(Robot episode records)
***

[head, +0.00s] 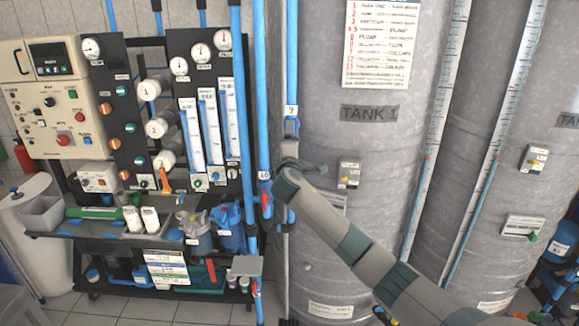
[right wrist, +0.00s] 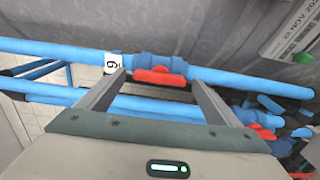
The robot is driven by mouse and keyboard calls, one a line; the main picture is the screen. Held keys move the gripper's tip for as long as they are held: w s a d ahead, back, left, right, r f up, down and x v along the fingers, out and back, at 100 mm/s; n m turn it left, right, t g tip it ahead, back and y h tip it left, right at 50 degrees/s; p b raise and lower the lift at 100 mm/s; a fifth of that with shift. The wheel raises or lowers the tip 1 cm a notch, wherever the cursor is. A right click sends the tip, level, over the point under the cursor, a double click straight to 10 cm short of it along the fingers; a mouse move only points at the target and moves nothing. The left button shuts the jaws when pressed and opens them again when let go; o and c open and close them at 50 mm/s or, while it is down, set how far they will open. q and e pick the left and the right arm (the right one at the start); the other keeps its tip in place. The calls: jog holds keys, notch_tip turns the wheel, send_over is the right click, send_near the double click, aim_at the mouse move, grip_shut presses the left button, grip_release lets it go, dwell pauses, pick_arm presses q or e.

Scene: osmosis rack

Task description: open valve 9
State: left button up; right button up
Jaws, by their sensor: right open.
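Valve 9 is a blue valve body (head: 291,128) on a vertical blue pipe in front of Tank 1, below a white tag (head: 291,111) reading 9. In the right wrist view its red handle (right wrist: 160,76) lies lengthwise along the blue pipe, beside the 9 tag (right wrist: 113,63). My right gripper (right wrist: 157,82) is open, one finger toward each end of the red handle. I cannot tell whether the fingers touch it. In the head view my right gripper (head: 289,163) is just below the valve, and the handle is not clear there. My left gripper is out of view.
A second pipe runs beside it with a tag (head: 264,175) reading 10 and a red handle (head: 266,200). Another red handle (right wrist: 262,131) shows at lower right in the wrist view. Tank 1 (head: 385,150) stands close behind; the gauge rack (head: 245,135) is left.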

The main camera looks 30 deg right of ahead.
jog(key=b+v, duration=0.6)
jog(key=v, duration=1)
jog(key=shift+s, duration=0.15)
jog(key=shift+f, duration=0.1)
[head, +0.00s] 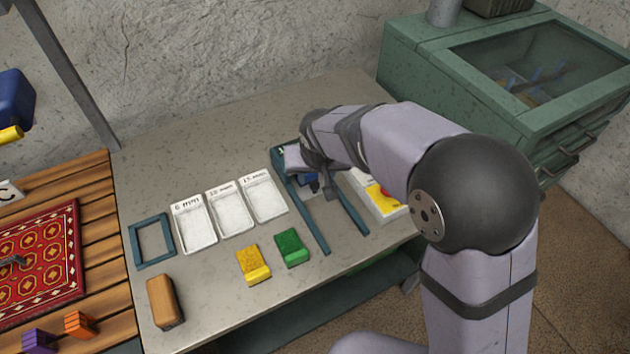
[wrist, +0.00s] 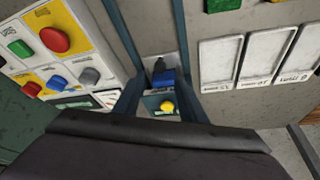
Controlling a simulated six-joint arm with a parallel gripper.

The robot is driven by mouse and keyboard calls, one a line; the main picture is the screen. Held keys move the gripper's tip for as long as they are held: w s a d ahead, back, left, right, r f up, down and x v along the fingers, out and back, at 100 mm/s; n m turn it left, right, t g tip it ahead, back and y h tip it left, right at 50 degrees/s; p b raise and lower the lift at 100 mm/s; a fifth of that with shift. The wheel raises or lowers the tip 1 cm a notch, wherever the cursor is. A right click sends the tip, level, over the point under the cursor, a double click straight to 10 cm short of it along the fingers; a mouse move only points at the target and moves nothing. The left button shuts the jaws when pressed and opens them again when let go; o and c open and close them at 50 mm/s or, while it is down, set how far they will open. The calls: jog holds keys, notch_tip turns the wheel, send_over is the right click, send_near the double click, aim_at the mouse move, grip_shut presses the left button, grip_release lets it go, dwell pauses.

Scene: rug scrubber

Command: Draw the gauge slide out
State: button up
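The gauge slide appears to be the small blue block (wrist: 163,76) on a pale plate between two dark blue rails (wrist: 181,35). In the head view the rails (head: 353,207) run from under my arm toward the bench's front edge, and a bit of the blue block (head: 311,180) shows between them. My gripper (wrist: 160,92) is over the far end of the rails. Its fingers look spread, one on each side of the blue block; contact cannot be told. A yellow knob (wrist: 167,106) shows between the fingers, nearer the palm.
White labelled trays (head: 232,213) lie left of the rails, with yellow (head: 253,265) and green (head: 291,248) blocks in front. A button panel (wrist: 55,50) is close on the rails' other side. A green cabinet (head: 430,60) stands at the back right.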

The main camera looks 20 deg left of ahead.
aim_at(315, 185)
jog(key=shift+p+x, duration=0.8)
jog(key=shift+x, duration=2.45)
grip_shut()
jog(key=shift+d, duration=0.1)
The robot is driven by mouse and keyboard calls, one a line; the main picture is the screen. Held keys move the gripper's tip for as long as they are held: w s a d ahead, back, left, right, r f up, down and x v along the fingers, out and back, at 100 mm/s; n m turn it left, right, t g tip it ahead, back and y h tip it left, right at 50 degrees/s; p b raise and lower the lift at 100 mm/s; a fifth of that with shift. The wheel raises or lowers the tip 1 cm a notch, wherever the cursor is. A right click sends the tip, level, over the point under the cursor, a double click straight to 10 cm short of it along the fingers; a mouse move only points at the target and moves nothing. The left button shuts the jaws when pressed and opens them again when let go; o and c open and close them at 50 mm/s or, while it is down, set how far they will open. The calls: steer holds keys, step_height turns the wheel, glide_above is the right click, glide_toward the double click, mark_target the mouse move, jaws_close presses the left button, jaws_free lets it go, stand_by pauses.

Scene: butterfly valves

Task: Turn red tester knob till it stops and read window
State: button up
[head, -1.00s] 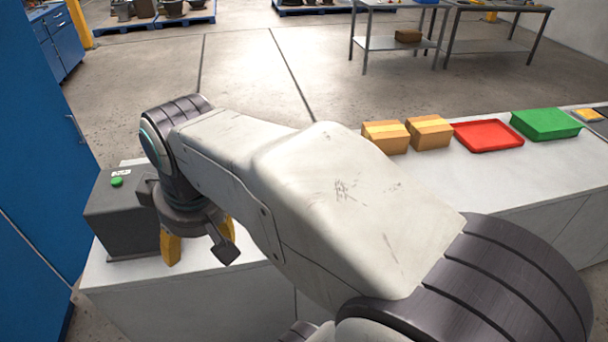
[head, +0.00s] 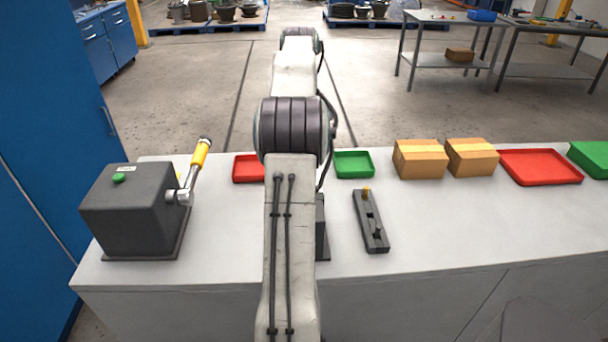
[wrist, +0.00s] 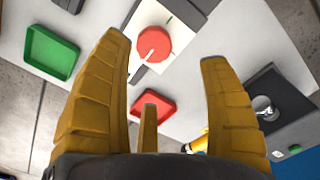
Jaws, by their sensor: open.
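In the wrist view a round red knob (wrist: 153,42) with a white line across it sits on a white face. A short green mark lies beside its rim. My gripper (wrist: 165,55) is open, with its yellow fingers spread and the knob showing between the tips, nearer the left one. The fingers appear apart from the knob. A dark part lies right of the white face; I cannot make out a window or reading. In the head view my arm hides the knob and gripper; only a dark edge (head: 321,230) shows beside the arm.
A dark grey box (head: 130,212) with a yellow-handled crank (head: 198,165) stands at left. Small red (head: 247,168) and green (head: 354,164) trays lie behind. A dark slotted block (head: 371,222) and cardboard boxes (head: 420,158) are at right. The bench front right is clear.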

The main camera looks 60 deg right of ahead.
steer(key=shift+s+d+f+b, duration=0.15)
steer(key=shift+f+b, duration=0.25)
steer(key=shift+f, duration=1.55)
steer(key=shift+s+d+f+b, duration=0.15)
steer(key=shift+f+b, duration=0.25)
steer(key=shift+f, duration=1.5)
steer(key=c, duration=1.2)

***

> **WHAT IS ASKED**: All lines that include "Task" are to be gathered and copied.

> **CORRECT RESULT**:
Task description: open valve 9
Task: Turn red tester knob till it stops and read window

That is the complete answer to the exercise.